Pull out the lines from the line containing "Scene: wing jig" through the line containing "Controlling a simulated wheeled", both lines included, and copy them exactly.

· · ·

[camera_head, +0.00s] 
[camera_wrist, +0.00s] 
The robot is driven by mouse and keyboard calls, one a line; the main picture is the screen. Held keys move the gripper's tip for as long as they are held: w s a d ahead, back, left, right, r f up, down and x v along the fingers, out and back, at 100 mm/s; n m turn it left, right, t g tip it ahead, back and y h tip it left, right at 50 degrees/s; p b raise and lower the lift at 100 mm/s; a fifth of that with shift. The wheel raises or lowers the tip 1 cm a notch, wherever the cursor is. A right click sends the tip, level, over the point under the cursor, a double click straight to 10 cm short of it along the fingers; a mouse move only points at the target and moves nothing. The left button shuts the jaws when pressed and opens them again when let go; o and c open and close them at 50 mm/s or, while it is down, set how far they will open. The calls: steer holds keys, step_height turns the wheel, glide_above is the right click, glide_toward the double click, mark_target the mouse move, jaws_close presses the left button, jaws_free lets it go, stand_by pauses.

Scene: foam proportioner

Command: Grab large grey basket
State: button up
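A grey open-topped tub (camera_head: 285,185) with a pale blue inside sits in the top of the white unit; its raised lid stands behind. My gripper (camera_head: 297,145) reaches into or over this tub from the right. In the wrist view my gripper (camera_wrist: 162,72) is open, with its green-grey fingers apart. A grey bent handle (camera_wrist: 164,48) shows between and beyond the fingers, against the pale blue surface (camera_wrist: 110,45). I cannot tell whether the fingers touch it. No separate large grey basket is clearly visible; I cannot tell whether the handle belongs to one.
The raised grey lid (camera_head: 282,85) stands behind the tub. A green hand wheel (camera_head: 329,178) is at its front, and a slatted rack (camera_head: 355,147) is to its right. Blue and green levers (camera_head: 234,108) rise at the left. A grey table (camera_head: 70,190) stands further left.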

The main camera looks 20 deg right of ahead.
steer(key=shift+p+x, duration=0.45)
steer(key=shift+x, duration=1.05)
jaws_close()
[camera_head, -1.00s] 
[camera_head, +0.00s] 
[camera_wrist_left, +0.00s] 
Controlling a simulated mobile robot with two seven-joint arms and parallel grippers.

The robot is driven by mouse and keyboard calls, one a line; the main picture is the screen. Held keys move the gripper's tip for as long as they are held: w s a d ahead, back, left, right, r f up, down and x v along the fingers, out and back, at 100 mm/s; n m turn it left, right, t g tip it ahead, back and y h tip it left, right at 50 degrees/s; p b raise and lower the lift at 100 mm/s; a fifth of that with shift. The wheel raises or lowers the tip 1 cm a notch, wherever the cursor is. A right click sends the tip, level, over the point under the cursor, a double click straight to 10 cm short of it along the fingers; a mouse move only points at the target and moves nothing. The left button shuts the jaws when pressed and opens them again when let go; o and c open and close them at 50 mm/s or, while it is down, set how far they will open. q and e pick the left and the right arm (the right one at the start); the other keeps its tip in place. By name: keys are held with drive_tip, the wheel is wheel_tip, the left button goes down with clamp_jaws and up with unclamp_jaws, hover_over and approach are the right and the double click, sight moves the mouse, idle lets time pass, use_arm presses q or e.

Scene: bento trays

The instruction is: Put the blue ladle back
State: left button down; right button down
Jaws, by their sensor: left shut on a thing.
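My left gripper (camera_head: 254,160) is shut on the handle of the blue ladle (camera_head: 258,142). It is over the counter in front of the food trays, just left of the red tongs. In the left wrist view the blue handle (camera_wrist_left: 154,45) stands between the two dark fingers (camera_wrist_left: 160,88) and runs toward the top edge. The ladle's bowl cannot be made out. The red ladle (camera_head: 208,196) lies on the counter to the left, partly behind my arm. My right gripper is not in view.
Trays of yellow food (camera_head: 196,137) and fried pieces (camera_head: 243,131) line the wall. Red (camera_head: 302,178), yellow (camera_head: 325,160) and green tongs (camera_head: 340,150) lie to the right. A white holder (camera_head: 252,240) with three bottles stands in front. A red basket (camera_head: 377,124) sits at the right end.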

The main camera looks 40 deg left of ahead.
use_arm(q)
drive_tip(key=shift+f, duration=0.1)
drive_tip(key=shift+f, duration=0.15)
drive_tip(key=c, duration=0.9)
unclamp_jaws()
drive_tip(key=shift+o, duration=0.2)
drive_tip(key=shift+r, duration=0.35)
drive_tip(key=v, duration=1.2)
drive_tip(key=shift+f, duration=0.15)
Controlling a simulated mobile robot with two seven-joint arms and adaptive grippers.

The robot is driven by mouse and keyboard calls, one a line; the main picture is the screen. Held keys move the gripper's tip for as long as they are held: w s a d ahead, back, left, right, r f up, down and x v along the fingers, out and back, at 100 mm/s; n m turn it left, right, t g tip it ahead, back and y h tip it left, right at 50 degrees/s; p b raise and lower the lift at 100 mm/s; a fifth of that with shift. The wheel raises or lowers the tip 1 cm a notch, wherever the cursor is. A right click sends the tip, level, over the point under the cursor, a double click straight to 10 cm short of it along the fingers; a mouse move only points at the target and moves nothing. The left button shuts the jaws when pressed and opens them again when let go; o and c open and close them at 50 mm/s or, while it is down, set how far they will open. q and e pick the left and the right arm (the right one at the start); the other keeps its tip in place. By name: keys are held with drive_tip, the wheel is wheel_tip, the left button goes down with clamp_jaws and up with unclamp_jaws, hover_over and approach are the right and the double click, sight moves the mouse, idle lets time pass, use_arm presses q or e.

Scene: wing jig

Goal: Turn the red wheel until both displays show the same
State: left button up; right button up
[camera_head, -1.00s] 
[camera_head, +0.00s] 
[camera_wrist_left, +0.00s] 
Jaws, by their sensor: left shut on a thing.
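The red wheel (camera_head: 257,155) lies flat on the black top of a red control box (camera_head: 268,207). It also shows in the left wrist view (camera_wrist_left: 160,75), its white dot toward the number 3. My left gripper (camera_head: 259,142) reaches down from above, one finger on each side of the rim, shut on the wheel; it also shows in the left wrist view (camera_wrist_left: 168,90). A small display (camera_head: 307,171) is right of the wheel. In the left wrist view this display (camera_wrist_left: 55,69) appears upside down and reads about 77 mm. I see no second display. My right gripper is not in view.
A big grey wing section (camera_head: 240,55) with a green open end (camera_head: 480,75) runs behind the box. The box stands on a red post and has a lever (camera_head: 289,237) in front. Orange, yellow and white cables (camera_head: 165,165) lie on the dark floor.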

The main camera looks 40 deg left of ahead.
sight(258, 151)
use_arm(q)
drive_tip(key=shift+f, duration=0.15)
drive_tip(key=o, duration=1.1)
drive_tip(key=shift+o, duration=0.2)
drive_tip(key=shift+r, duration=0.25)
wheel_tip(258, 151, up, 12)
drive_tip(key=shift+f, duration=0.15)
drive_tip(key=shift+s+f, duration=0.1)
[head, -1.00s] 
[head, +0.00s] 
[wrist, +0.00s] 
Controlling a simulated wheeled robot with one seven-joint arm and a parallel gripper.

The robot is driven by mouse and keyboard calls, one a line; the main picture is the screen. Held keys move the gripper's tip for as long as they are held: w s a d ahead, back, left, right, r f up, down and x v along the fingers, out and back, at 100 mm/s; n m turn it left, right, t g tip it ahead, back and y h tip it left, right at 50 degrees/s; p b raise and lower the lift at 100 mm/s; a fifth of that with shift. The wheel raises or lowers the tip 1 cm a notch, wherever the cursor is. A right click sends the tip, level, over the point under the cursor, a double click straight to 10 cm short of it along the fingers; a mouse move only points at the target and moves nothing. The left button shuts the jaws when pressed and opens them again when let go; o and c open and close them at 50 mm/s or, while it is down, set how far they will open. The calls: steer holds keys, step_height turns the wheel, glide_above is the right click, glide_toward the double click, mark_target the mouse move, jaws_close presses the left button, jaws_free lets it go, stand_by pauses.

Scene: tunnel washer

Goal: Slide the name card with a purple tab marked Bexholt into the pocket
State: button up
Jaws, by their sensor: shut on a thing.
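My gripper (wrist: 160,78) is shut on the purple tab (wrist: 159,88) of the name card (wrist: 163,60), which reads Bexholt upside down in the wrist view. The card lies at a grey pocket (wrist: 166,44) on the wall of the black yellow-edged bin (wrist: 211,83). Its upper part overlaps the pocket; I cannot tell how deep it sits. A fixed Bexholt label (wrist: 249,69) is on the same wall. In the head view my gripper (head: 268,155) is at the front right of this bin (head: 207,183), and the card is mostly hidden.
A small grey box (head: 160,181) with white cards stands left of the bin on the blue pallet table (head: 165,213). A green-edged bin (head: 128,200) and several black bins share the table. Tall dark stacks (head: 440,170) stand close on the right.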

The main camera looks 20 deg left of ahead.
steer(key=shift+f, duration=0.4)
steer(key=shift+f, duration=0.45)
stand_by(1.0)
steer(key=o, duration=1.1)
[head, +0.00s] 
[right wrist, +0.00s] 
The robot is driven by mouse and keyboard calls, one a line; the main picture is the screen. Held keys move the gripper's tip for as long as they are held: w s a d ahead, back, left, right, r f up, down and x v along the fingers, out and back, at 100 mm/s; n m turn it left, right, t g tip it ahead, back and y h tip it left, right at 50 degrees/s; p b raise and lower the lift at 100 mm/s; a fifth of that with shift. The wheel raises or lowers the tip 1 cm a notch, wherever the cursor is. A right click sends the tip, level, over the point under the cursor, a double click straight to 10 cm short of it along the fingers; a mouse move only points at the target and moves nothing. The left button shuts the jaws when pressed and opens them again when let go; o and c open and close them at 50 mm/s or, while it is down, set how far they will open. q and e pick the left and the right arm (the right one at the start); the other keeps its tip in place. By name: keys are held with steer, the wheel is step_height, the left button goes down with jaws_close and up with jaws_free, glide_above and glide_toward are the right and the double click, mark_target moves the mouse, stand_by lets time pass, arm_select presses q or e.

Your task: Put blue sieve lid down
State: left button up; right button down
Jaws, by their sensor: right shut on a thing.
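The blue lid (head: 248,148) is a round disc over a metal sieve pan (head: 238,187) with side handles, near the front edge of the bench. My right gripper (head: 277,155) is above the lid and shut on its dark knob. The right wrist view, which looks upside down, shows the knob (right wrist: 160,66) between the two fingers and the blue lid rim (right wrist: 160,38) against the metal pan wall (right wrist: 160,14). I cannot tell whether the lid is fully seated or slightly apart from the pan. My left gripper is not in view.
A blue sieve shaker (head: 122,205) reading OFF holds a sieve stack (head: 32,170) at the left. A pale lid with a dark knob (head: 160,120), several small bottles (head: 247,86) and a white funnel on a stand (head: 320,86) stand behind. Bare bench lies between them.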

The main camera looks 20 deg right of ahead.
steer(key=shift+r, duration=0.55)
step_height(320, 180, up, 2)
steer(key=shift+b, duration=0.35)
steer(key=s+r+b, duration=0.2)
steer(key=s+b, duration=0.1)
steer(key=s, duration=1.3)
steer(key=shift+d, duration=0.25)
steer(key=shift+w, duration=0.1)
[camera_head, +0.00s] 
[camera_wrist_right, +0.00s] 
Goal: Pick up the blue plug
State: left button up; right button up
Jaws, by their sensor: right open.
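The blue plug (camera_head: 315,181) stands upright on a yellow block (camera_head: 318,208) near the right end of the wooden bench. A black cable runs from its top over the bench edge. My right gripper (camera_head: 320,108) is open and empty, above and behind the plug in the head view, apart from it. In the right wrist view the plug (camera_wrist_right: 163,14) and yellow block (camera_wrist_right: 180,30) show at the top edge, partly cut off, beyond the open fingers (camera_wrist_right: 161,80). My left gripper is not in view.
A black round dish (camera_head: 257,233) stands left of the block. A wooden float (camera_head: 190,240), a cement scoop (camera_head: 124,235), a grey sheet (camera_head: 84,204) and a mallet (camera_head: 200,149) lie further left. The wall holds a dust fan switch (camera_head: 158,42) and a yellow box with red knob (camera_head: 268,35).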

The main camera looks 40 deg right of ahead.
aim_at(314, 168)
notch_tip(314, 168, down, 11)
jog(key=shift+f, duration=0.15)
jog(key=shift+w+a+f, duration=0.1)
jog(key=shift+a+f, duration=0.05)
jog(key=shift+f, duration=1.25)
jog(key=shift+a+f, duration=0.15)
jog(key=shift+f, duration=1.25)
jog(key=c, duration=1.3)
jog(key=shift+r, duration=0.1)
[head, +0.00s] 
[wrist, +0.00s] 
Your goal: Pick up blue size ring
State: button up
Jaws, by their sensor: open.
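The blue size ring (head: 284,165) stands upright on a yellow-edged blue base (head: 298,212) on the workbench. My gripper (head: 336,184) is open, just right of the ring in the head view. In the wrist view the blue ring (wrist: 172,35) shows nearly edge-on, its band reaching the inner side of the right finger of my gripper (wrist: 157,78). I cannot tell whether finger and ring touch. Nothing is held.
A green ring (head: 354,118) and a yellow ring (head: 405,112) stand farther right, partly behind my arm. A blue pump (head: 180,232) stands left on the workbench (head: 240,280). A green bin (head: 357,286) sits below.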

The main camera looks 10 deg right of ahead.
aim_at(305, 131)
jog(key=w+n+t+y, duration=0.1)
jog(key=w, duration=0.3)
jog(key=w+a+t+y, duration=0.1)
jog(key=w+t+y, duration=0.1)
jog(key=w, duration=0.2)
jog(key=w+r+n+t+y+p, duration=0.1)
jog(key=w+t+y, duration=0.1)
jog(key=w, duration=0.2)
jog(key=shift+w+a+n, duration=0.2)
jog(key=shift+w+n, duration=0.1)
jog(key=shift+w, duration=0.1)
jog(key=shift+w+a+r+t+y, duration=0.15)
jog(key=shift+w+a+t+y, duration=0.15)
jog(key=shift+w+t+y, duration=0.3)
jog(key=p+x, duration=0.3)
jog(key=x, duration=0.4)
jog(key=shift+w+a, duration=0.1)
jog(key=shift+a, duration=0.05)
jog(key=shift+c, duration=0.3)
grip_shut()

· · ·

• _EXERCISE SOLUTION_:
Scene: wing jig

Goal: Turn the red wheel until both displays show the same
State: left button up; right button up
[camera_head, -1.00s] 
[camera_head, +0.00s] 
[camera_wrist_left, +0.00s] 
Jaws, by their sensor: left shut on a thing.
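The red wheel (camera_head: 257,155) lies flat on the black top of a red control box (camera_head: 268,207). It also shows in the left wrist view (camera_wrist_left: 160,75), its white dot toward the number 3. My left gripper (camera_head: 259,142) reaches down from above, one finger on each side of the rim, shut on the wheel; it also shows in the left wrist view (camera_wrist_left: 168,90). A small display (camera_head: 307,171) is right of the wheel. In the left wrist view this display (camera_wrist_left: 55,69) appears upside down and reads about 77 mm. I see no second display. My right gripper is not in view.
A big grey wing section (camera_head: 240,55) with a green open end (camera_head: 480,75) runs behind the box. The box stands on a red post and has a lever (camera_head: 289,237) in front. Orange, yellow and white cables (camera_head: 165,165) lie on the dark floor.

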The main camera looks 40 deg left of ahead.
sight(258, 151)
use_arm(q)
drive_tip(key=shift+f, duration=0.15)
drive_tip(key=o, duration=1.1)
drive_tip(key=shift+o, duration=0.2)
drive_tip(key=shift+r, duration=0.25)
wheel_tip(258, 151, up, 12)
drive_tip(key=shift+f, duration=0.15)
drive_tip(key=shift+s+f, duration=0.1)
[head, -1.00s] 
[head, +0.00s] 
[wrist, +0.00s] 
Controlling a simulated wheeled robot with one seven-joint arm and a parallel gripper.

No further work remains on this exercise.